◆ PROBLEM TO SOLVE
Find the line containing "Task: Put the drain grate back". Quote it and every line after it, exactly, through the end; skip pictures.

◆ SOURCE EXCERPT

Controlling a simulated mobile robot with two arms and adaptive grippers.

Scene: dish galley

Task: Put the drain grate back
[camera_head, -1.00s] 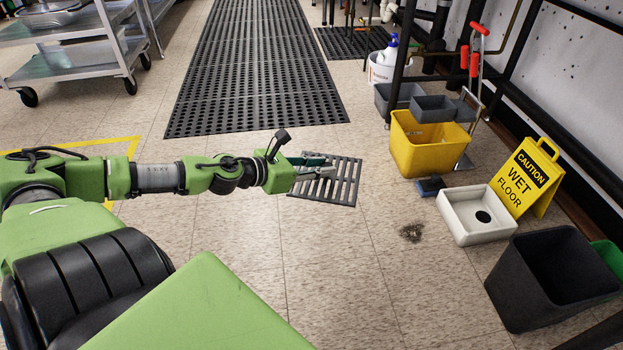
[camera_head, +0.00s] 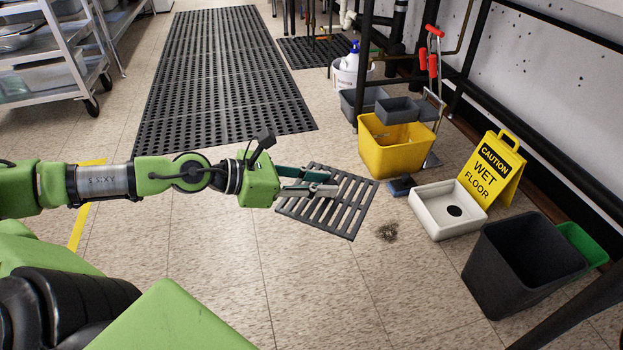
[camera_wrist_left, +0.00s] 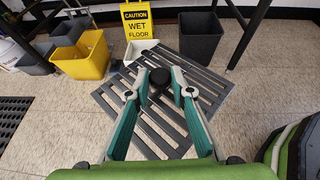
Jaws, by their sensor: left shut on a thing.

◆ RESPONSE
Task: Put the drain grate back
[camera_head, -1.00s] 
[camera_head, +0.00s] 
[camera_wrist_left, +0.00s] 
Jaws, by their sensor: left shut on a thing.

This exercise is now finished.